(Robot control records)
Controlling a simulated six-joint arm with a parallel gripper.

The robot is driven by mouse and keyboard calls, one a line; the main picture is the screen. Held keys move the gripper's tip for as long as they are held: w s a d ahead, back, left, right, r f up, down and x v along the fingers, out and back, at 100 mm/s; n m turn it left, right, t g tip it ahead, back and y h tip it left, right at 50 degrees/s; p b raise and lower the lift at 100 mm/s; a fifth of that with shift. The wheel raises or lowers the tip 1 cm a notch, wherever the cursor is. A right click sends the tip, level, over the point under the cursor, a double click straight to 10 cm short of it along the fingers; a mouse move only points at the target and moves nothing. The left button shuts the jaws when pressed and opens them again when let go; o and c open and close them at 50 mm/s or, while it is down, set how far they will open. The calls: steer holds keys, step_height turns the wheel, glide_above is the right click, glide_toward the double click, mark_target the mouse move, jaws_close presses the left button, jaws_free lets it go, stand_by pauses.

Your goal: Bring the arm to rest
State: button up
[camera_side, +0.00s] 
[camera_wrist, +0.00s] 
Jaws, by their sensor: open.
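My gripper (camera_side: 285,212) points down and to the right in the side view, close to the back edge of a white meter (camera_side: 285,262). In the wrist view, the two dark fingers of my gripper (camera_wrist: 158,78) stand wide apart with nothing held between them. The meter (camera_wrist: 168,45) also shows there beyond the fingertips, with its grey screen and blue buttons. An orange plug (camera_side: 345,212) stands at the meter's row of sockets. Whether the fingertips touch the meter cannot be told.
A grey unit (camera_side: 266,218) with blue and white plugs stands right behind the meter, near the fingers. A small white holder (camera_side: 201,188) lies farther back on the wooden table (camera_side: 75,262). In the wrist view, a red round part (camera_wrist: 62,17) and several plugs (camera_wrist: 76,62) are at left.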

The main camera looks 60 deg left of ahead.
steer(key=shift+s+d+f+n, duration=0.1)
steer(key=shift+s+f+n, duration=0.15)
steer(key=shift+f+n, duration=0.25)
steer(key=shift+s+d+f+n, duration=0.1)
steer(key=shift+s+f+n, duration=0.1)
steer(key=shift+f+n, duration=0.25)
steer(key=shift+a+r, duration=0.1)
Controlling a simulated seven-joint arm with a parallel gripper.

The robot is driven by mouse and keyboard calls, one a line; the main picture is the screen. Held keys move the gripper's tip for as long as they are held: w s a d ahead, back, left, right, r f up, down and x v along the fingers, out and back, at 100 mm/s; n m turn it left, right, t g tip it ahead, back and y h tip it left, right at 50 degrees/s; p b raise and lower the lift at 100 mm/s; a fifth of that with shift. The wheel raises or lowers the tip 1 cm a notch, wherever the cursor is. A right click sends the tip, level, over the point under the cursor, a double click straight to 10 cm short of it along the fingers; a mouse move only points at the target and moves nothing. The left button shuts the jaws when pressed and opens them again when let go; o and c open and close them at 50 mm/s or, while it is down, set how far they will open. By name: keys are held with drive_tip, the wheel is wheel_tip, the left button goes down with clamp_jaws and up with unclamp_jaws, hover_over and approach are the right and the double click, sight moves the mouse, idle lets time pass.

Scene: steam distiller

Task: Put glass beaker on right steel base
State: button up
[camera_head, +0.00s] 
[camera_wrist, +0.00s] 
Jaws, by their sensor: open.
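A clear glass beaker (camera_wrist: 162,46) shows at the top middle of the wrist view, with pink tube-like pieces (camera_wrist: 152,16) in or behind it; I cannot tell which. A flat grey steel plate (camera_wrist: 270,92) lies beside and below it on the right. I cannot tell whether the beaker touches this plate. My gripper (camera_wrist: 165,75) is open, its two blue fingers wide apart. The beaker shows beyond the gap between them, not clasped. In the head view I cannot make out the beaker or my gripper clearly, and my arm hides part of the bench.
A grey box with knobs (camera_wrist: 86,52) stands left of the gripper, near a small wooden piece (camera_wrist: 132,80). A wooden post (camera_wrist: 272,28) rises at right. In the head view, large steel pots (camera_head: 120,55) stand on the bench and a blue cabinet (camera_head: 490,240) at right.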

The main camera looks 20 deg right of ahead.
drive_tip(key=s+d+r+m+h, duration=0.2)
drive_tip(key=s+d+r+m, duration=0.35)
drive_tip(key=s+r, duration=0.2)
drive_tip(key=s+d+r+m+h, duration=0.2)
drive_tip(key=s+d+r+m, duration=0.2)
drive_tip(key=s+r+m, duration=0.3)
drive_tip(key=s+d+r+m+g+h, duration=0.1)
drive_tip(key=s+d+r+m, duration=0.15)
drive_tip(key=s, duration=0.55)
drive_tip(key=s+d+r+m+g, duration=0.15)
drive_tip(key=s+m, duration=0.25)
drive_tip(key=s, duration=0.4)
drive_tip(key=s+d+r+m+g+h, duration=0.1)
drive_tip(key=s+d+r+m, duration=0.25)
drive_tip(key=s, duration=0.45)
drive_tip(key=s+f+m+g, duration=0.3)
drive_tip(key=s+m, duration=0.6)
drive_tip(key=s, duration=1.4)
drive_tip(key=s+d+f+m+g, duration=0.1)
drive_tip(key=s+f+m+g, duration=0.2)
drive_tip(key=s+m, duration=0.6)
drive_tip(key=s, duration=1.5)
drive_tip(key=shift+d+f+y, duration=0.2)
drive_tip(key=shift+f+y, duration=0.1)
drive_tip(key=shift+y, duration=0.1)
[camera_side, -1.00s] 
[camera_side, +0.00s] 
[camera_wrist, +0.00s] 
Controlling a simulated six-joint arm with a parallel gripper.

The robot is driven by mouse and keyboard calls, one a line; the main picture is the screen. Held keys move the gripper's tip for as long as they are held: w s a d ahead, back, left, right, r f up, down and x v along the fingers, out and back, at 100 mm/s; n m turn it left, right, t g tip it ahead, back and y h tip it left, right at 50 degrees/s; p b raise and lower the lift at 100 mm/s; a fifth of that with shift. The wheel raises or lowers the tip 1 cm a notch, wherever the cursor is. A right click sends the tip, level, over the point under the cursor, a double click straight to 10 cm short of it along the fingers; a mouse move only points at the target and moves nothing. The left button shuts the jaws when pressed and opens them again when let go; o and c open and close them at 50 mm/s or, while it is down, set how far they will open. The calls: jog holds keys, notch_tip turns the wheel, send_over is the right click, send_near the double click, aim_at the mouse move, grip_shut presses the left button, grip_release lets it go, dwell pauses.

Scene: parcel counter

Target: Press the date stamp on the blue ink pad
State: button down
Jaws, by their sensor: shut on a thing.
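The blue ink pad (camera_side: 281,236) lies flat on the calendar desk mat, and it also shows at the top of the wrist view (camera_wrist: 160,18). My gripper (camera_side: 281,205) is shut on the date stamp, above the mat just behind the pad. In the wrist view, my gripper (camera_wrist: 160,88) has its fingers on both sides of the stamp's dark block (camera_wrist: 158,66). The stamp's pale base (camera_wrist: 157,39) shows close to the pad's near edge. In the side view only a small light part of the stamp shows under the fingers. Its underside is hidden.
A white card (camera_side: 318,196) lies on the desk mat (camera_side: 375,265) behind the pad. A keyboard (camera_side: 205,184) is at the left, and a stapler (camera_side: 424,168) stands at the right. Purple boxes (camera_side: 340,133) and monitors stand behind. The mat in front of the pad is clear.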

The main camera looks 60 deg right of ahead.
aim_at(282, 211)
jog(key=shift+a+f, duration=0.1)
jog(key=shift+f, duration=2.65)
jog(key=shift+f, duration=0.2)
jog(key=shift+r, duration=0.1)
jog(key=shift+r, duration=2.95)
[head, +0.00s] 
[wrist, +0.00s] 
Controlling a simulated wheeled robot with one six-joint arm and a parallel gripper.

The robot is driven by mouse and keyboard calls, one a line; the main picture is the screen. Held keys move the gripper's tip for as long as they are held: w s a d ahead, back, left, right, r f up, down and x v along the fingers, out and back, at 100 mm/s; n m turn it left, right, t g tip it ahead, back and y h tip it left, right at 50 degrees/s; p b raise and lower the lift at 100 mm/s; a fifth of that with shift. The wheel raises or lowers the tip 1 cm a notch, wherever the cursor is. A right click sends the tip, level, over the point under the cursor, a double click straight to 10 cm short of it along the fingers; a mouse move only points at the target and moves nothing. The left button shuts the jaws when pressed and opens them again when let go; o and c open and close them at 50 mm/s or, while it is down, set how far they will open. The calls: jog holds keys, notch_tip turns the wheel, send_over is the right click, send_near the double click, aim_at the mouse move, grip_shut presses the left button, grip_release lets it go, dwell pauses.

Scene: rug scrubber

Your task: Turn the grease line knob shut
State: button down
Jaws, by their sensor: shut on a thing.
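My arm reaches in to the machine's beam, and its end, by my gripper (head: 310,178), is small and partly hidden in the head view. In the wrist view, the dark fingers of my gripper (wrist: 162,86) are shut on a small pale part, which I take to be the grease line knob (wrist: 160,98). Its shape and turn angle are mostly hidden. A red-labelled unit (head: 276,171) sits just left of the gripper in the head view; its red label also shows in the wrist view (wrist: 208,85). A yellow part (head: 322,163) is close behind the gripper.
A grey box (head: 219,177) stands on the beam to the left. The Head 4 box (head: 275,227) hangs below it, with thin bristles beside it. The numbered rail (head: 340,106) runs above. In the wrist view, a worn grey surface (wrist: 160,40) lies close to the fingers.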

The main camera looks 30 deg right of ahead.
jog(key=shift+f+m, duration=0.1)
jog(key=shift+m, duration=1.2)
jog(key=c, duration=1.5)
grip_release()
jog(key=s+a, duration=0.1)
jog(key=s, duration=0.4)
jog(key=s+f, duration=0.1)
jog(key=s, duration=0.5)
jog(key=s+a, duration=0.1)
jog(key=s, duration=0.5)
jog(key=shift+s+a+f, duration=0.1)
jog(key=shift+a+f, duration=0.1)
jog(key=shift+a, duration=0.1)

__Exercise brief__: Can you repeat, word for word, every line above from the one containing "[head, +0.00s]" down to the one containing "Controlling a simulated wheeled", including both?

__Solved problem__:
[head, +0.00s] 
[wrist, +0.00s] 
Controlling a simulated wheeled robot with one six-joint arm and a parallel gripper.

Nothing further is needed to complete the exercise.